• **DO THIS**
Wherever the word "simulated" turns up in a line of the entries, copy that line.

• **DATA TO USE**

#####

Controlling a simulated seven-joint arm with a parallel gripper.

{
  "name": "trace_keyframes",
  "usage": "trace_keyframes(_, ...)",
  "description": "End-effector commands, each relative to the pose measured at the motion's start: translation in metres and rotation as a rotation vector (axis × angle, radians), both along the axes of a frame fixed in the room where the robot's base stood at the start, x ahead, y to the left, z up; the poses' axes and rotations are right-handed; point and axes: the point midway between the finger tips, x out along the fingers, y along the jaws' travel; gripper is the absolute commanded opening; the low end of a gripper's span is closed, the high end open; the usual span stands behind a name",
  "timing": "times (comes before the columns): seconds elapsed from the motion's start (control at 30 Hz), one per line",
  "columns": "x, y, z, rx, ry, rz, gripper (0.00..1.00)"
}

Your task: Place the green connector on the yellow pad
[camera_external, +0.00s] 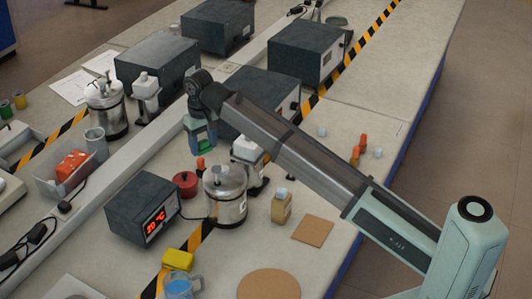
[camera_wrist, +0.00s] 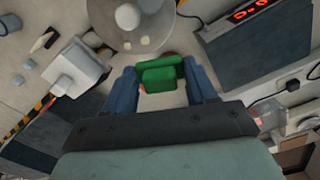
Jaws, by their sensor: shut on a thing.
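My gripper (camera_external: 203,150) is raised above the bench near the middle of the external view, with its blue fingers pointing down. It is shut on the green connector (camera_wrist: 162,74), which sits between both fingertips in the wrist view. In the external view the connector is small and partly hidden by the fingers. A yellow pad-like block (camera_external: 178,260) lies on the bench at the lower left, behind a blue mug. It is well apart from the gripper and is not seen in the wrist view.
A metal pot (camera_external: 225,197), red round container (camera_external: 185,184) and dark box with a red display (camera_external: 145,208) stand below the gripper. A blue mug (camera_external: 181,288) is beside the yellow block. A brown square (camera_external: 313,231) and cork disc (camera_external: 268,285) lie flat at front.

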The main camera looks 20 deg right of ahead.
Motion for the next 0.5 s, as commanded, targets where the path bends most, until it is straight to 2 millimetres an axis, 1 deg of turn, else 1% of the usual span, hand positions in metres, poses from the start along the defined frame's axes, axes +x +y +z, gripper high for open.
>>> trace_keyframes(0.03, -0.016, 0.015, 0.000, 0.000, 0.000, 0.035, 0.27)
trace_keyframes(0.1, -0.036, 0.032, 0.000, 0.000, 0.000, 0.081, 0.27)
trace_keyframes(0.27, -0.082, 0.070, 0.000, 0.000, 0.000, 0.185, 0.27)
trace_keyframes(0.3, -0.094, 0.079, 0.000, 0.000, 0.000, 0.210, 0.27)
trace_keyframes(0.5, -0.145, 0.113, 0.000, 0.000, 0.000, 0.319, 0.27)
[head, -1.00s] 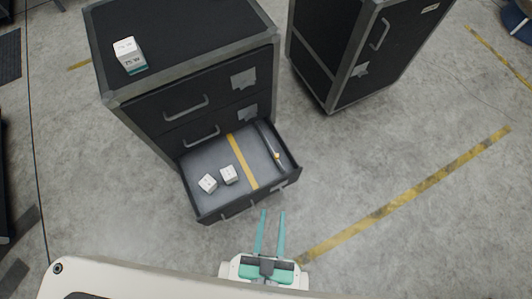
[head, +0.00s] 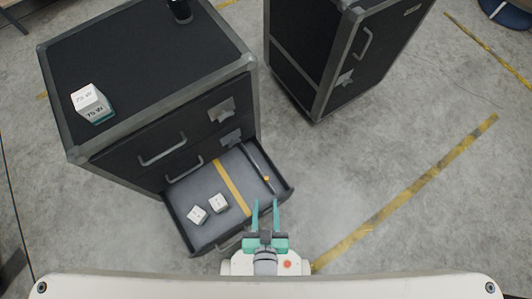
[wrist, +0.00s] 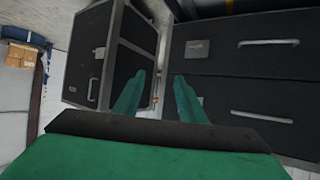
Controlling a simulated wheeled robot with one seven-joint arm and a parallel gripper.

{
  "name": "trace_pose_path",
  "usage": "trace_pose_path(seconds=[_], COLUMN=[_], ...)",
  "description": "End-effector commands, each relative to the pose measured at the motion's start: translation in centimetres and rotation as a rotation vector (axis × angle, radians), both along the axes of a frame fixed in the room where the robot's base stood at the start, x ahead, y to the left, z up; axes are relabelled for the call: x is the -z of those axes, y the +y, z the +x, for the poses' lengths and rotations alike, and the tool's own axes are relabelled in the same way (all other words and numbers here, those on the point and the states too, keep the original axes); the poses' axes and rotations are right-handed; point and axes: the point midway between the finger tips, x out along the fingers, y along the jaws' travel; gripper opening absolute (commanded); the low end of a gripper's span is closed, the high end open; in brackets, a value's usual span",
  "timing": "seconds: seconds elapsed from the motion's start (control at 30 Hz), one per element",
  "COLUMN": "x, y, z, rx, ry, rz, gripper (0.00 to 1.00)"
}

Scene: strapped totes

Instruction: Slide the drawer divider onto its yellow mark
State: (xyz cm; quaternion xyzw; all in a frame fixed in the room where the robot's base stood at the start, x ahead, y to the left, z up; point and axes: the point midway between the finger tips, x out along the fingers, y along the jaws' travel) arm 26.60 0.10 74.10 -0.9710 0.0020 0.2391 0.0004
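The open drawer (head: 186,236) juts from the black cabinet in the head view. Its yellow mark (head: 233,188) is a stripe across the drawer floor. The divider (head: 257,167) is a thin dark strip with a small orange spot, standing to the right of the mark, near the drawer's right wall. My gripper (head: 265,205) is open and empty at the drawer's front right corner; I cannot tell its height. The wrist view shows its two teal fingers (wrist: 155,97) apart with nothing between them; the divider cannot be made out there.
A white box (head: 92,103) and a dark cup-like object (head: 180,11) stand on the cabinet (head: 140,65). Another black cabinet (head: 312,60) stands behind right. The floor to the right is clear.

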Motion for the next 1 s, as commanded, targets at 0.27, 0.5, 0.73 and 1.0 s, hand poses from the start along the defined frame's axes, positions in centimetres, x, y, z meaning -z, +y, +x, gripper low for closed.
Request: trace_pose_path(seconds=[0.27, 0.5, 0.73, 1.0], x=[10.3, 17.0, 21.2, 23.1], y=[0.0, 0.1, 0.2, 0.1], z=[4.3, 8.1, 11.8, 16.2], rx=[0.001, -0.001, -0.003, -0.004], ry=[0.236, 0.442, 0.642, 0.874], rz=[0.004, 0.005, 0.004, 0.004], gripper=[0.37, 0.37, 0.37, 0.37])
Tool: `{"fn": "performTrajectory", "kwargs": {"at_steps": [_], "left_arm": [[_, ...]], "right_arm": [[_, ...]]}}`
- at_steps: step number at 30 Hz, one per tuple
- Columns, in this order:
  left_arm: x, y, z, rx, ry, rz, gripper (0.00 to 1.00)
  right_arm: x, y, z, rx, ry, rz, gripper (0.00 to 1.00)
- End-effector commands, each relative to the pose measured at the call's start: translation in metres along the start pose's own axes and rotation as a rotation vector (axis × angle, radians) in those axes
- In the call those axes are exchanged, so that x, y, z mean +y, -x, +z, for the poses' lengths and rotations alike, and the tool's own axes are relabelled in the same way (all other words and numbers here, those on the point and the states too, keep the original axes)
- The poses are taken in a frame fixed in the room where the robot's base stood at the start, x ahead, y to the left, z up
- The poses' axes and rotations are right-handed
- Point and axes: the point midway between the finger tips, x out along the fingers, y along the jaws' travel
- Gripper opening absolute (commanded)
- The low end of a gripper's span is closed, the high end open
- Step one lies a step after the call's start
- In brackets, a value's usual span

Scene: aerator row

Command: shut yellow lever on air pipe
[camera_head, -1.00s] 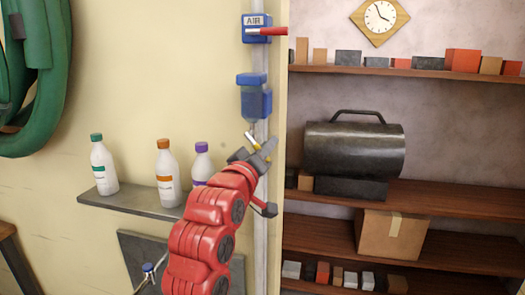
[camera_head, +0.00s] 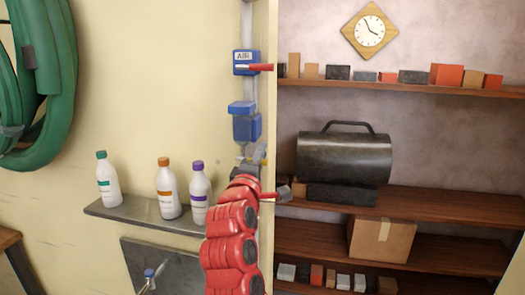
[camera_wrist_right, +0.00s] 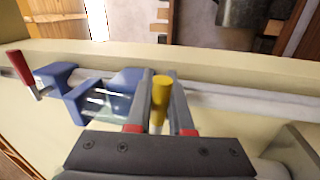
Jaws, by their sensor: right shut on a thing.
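The yellow lever (camera_wrist_right: 160,98) sits between the two fingers of my right gripper (camera_wrist_right: 164,92) in the right wrist view. The gripper is shut on it. There the lever lies across the line of the grey air pipe (camera_wrist_right: 230,103). In the head view my right gripper (camera_head: 252,164) is at the upright pipe (camera_head: 247,92), just below the blue filter unit (camera_head: 246,125). It hides most of the lever, and only a small yellowish bit shows there. My left gripper is not in view.
A blue AIR box (camera_head: 244,62) with a red handle (camera_head: 259,68) is higher on the pipe. Bottles stand on a small shelf (camera_head: 135,211) to the left. A wall edge and shelves with a dark heater (camera_head: 345,157) are to the right. A green hose (camera_head: 52,110) hangs far left.

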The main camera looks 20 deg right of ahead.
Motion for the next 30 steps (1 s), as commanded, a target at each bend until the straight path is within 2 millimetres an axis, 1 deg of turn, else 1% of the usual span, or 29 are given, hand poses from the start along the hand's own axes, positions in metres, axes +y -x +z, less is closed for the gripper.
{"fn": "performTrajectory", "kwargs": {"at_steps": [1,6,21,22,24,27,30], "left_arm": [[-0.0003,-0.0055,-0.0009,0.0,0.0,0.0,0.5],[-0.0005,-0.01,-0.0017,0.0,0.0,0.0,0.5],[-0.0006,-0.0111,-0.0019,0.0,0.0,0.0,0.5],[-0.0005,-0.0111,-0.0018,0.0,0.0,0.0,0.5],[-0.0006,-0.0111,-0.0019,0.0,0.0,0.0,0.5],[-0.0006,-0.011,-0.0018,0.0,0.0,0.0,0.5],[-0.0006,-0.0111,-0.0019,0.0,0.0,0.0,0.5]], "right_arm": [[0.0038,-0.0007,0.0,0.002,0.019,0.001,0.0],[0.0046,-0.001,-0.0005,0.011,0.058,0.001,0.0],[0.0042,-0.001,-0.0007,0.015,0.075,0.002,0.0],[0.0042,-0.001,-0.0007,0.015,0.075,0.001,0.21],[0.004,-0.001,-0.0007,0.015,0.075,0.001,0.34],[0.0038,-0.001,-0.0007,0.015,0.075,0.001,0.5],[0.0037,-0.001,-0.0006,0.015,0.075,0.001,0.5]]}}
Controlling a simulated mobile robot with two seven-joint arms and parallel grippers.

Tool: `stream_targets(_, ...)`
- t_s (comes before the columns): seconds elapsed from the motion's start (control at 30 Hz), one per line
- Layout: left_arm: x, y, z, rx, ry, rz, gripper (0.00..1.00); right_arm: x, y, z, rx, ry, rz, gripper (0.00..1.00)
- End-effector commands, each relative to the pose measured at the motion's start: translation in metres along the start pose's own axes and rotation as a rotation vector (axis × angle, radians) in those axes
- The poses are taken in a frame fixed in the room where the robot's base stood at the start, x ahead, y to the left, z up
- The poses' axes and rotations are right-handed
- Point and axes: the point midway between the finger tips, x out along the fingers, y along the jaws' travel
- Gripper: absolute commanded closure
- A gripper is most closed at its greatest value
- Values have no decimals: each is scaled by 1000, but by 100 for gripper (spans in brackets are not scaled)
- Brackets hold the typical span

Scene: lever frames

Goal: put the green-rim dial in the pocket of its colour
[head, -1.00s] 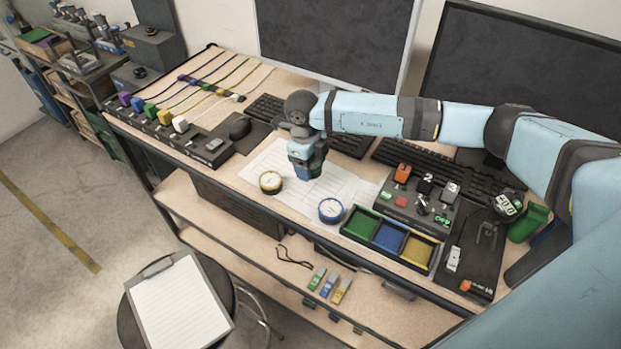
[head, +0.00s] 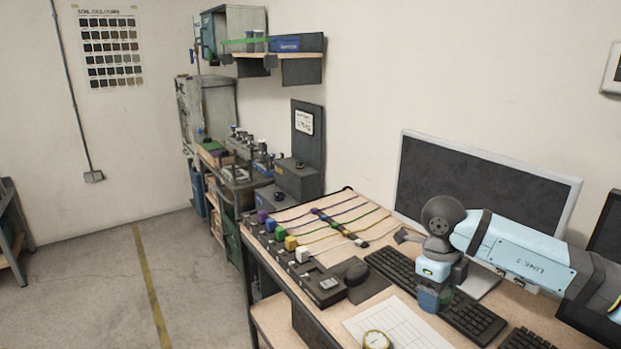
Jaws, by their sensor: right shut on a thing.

#####

• **EXERCISE RESULT**
Controlling a simulated seven-joint arm with a parallel gripper.
Controlling a simulated wheeled robot with one seven-joint arm and a parallel gripper.
Controlling a simulated mobile robot with two seven-joint arms and parallel grippers.

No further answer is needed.